While I agree with most of what you are saying, I have to point out that it is almost part of our culture to bitch and complain about the weather. In some ways, our collective discussions of the weather is a unifying topic for all Newfoundlanders. Along with sports, it is probably the number one small-talk conversation and/or ice-breaker. Now that there is no longer local “professional” hockey, I find myself having to rely more on my discussions and complaints related to the weather. So, as a resident Newfoundlander, I feel it is my god-given right to bitch about the weather….just because I live here doesn’t mean I can’t complain about the weather

Allison Wonder 02.11.09 at 10:09 am

I haven’t found a place yet (in my admittedly limited travels) that has perfect weather year-round, no matter what you consider “good” or “bad”

When we had the good fortune of living in St. John’s, I can’t say I enjoyed all the snow, but there were other things that made up for the unpleasant (to some) amounts of the white stuff- particularly the people- and we wouldn’t have wanted to leave. And then there were the summers… I’m not a hot weather person (I’ll take the snow over a heat wave, thanks), and I found the warm-but-breezy days and cool nights to be worth waiting for, even through long winters.

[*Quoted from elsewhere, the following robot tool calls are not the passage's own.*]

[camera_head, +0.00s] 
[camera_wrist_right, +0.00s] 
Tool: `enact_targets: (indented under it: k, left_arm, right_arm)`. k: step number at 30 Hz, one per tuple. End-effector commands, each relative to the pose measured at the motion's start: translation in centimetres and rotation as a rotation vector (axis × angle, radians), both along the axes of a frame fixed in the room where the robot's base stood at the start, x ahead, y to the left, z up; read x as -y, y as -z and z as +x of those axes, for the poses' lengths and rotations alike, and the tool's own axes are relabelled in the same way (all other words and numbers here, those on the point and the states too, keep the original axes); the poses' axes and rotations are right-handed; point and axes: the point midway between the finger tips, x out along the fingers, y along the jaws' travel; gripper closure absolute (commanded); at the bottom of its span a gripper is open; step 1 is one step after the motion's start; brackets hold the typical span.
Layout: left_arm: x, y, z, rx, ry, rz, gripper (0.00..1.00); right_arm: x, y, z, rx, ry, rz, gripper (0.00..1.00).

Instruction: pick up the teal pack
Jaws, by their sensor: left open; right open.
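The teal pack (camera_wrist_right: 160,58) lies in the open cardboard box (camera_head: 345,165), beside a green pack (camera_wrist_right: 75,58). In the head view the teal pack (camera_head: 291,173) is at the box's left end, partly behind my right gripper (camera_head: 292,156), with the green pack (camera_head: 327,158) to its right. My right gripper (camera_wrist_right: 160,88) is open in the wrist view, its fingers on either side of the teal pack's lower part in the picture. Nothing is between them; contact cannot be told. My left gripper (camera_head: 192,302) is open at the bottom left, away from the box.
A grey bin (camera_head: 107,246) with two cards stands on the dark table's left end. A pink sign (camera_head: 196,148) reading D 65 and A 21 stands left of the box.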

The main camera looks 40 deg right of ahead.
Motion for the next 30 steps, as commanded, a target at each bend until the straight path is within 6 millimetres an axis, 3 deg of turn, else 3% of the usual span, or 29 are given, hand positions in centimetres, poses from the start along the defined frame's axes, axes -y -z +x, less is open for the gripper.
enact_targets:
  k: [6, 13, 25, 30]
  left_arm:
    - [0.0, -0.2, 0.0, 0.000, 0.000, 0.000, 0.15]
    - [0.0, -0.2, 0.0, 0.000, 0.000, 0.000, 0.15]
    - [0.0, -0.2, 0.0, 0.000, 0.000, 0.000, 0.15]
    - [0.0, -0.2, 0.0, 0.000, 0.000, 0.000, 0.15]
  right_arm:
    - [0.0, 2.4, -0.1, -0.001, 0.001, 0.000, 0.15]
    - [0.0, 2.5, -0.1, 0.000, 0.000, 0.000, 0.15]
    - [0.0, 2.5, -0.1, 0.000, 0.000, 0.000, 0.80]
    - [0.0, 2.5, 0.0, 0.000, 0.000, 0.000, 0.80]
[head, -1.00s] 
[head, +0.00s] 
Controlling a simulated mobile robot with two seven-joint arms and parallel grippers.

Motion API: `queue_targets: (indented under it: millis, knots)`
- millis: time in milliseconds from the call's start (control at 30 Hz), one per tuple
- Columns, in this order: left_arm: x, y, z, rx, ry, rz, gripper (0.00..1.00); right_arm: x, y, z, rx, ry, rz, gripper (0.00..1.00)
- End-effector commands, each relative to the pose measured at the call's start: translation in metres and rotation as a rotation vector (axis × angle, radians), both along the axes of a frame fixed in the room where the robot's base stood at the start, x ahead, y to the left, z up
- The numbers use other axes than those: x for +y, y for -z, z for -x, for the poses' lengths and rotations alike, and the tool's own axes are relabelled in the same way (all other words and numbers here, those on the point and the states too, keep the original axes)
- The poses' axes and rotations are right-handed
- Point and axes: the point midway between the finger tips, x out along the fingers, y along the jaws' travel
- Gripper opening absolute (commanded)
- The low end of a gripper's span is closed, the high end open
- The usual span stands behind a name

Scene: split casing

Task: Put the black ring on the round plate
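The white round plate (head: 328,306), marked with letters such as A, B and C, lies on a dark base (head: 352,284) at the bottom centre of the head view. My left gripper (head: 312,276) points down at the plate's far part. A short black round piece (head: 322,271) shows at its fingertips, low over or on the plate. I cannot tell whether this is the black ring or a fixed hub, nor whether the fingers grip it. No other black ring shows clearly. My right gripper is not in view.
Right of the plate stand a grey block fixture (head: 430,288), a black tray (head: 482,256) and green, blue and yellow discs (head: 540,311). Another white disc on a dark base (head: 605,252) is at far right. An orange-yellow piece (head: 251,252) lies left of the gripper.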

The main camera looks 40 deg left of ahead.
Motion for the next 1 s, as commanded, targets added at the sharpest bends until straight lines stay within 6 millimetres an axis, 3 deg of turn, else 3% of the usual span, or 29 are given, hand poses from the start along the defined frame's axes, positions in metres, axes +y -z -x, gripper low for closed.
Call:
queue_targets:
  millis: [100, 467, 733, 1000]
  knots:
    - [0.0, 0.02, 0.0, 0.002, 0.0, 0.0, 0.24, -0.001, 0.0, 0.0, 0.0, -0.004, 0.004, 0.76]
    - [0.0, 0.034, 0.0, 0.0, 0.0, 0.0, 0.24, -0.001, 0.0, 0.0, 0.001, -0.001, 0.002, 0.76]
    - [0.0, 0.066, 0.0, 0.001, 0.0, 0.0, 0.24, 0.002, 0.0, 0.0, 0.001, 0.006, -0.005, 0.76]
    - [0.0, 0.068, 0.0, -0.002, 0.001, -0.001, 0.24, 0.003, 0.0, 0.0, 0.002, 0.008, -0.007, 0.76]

Even if I liked hot weather, I can’t see moving to Florida (the only really winterless place I’ve visited). There are too many golf carts, too much disney, and a ridiculous number of people wear their pants up to their armpits.

Also, I second Melanie’s comment.

Pealies 02.11.09 at 10:15 am

Oh! I love it. I hope they bring in Angry Ingrid Fraser to read it full of vitriol.

The only thing you missed is Geoff’s prosumer meteorological readings of Environment Canada’s radar and satellite images of Eastern Canada. “Looks like that system is only about an hour outside of St. John’s now given what the radar has been doing in the last hour.”

Wendy Lowden 02.11.09 at 6:52 pm

I like Smarties!!!!!!

MLW 02.20.09 at 3:44 pm

MGL - I love this letter, but am curious - have your feelings changed at all since writing this?